Fencing: Fencer Lim Wei Wen taking a break

Lim Wei Wen kissing his historic bronze medal at the Incheon Asian Games in 2014. Hampered by tennis elbow, he says he will "take a step back, slow down and see what I really want".
Lim Wei Wen kissing his historic bronze medal at the Incheon Asian Games in 2014. Hampered by tennis elbow, he says he will "take a step back, slow down and see what I really want".ST FILE PHOTO

Impeded by injury, he seeks family time even as he still harbours dream of SEA Games gold

Singapore's top epee fencer Lim Wei Wen is at a crossroads, mulling the next step of his sporting career while recovering from injury.

Tennis elbow in his right arm has ruled him out of training and competitions for at least the next month.

But Lim, who won the country's first Asian Games fencing medal (an individual epee bronze) at the 2014 edition in Incheon, will not be fencing competitively in the immediate future either.

Being unable to grip his weapon properly or do push-ups has left him "really demoralised" but injury aside, there are personal matters that the 32-year-old wants to attend to as well.

"My grandparents are old. They've raised me since I was young and my grandfather is not in good condition, so I want to spend quality time with my family and loved ones," he told The Straits Times, adding that Fencing Singapore has been supportive of his decision.

He also has three SEA Games silver medals - one from his 2007 debut in Thailand and two from 2015 - but lost in the quarter-finals at the August Games.

Disappointed by his results in Kuala Lumpur, Lim added: "I was injured, yes, but that's no excuse. I lost the motivation to keep fighting and if I continue, I might burn out. I believe everything happens for a reason, and with my injury I thought maybe I should take a step back, slow down and see what I really want."

In addition to spending time with his grandparents, Lim intends to take a break from fencing competitively to focus on his career as a personal trainer and do some coaching to raise the profile of the sport.

"I don't see it as quitting because I'm still in this community, but my battle is different," he said. "I'll be competing in another way, hopefully by training someone to replace me - it's a different battle.

"My dream is to go to the Olympics and if I can't, I should share the knowledge and experience that I have with someone else to help them achieve it."

Still, he does not rule out the possibility of a comeback, as he will always have a "soft spot" for competing in Singapore colours.

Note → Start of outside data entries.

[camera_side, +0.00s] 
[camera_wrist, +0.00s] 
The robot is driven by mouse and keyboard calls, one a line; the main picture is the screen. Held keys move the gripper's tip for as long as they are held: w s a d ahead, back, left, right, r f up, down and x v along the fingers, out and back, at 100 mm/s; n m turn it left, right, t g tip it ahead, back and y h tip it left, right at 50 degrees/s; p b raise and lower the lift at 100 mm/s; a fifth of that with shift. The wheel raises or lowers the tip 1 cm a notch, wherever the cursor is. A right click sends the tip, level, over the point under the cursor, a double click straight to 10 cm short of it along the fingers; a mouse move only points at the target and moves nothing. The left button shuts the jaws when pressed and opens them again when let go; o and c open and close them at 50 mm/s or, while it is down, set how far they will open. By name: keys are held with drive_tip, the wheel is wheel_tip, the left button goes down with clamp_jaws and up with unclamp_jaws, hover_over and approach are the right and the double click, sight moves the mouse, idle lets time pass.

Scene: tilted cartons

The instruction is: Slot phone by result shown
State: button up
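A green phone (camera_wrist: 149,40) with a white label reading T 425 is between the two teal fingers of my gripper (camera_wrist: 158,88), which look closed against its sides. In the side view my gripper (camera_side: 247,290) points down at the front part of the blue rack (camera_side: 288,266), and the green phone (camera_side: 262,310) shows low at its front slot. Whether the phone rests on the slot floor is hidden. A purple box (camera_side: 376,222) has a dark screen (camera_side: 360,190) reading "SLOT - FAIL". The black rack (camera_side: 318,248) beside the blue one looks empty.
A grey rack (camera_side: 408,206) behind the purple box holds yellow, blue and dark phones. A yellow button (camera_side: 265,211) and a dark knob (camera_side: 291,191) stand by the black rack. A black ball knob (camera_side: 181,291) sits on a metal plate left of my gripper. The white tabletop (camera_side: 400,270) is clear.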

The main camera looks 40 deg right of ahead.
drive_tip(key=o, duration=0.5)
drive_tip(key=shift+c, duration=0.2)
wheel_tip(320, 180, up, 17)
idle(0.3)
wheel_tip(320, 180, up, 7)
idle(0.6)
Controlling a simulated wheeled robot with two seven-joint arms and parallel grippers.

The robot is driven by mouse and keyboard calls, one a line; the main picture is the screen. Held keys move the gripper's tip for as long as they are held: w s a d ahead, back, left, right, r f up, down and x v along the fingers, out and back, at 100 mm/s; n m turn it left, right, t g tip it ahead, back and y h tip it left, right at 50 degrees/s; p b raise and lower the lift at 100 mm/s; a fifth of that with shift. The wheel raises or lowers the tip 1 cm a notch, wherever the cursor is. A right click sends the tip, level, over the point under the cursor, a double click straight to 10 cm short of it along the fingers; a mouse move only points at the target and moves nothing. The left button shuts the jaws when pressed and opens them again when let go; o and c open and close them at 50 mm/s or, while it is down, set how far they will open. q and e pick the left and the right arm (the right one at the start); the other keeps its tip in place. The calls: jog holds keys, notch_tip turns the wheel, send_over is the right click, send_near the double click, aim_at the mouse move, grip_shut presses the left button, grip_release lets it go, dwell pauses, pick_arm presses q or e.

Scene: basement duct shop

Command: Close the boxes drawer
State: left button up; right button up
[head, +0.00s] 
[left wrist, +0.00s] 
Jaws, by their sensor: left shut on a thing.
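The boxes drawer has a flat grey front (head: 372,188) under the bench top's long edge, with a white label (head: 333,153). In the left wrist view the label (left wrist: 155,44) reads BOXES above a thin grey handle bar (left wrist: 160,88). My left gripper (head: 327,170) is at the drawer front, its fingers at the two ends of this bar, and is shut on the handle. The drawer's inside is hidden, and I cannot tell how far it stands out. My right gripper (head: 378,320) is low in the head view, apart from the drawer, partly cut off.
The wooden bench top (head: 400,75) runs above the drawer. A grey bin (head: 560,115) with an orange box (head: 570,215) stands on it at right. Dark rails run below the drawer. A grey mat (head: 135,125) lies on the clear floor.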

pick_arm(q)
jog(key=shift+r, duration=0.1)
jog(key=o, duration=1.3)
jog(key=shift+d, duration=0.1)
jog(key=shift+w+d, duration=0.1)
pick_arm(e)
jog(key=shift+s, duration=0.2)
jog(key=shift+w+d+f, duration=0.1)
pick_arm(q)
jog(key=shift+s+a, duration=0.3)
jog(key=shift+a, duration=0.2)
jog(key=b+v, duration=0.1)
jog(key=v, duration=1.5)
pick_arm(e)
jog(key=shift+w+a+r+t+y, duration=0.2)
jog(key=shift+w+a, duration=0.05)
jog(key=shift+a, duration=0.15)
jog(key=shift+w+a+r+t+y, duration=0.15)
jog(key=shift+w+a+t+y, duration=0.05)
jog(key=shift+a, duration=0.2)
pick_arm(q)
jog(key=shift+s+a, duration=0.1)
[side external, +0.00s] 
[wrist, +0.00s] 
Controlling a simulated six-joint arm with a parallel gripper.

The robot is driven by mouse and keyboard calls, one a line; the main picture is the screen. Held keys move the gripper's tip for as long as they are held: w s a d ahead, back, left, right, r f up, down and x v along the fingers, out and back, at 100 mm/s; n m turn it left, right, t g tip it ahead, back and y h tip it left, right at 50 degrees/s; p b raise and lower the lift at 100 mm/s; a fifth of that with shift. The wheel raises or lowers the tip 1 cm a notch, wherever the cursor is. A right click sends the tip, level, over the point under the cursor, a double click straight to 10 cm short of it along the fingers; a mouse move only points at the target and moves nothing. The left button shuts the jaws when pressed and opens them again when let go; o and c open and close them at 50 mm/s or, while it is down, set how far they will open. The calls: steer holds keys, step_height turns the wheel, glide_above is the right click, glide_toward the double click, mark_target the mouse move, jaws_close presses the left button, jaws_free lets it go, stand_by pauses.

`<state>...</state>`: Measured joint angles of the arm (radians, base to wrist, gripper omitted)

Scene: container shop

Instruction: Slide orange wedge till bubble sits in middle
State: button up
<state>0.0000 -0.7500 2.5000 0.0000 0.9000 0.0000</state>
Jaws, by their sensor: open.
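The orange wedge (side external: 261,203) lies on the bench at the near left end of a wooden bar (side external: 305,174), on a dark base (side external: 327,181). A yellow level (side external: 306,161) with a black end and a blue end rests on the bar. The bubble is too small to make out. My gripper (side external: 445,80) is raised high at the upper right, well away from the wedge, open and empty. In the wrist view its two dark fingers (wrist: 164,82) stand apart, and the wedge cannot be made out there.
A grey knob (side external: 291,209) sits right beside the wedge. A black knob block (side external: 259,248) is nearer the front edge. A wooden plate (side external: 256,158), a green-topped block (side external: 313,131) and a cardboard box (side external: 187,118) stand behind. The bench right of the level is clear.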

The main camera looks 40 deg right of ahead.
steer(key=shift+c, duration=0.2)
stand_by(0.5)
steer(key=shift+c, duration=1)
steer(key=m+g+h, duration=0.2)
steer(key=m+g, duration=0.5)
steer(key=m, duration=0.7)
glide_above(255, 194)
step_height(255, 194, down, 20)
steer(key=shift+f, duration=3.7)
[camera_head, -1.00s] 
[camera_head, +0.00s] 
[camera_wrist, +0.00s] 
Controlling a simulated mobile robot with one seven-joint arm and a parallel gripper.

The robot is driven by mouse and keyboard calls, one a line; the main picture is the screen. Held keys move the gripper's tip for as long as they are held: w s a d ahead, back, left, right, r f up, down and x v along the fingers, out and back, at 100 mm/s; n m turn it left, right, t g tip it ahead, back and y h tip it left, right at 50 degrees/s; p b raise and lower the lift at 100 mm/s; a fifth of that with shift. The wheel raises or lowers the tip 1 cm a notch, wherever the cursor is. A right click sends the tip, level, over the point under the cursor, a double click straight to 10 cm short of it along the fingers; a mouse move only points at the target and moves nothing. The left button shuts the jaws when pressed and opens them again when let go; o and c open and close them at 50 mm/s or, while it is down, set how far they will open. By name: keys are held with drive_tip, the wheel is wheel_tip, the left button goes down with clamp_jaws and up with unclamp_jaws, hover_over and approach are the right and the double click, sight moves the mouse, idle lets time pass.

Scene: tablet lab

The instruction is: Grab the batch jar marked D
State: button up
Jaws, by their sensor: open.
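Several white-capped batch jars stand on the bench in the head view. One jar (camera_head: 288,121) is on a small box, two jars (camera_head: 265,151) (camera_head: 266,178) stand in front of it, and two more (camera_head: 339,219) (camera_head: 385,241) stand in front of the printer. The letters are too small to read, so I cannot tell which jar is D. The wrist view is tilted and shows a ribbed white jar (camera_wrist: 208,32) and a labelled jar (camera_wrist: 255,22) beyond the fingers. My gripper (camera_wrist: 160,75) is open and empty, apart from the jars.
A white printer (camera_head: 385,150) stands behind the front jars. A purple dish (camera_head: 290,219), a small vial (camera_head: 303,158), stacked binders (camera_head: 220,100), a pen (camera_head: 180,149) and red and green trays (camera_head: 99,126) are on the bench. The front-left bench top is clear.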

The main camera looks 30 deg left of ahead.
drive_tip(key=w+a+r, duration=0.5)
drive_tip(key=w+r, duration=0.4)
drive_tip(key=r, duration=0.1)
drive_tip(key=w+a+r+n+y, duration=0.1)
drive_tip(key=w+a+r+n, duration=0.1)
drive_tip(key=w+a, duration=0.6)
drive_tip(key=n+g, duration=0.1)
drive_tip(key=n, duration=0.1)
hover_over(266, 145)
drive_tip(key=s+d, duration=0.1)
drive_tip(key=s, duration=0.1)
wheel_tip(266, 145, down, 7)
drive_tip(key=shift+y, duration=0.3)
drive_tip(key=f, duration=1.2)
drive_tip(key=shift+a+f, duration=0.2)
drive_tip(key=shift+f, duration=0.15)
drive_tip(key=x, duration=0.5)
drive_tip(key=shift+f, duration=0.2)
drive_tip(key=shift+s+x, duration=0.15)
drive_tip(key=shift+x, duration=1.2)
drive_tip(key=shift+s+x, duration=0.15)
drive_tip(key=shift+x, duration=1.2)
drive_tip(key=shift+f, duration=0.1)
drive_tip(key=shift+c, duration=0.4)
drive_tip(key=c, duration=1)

"I haven't won a SEA Games gold and we have a good chance of (winning) gold for all weapons at the next Games, so that might push me to come back," he added.

His only regret throughout his 12-year career, however, is the time that he has let pass.

"During my sports career, I was too focused on winning a medal for Singapore but I took those who love and care for me for granted. I didn't spend too much time with my ex-coach (the late Alexey Karpov) and my grandparents - when my grandma suffered a stroke (in 2012), I was training in Germany," said Lim.

"I can continue, I can still train and try to win medals, but time and the people you love won't wait for you. Anything can happen in the next second or minute, and I want to look at the bigger picture and treasure everything that I have."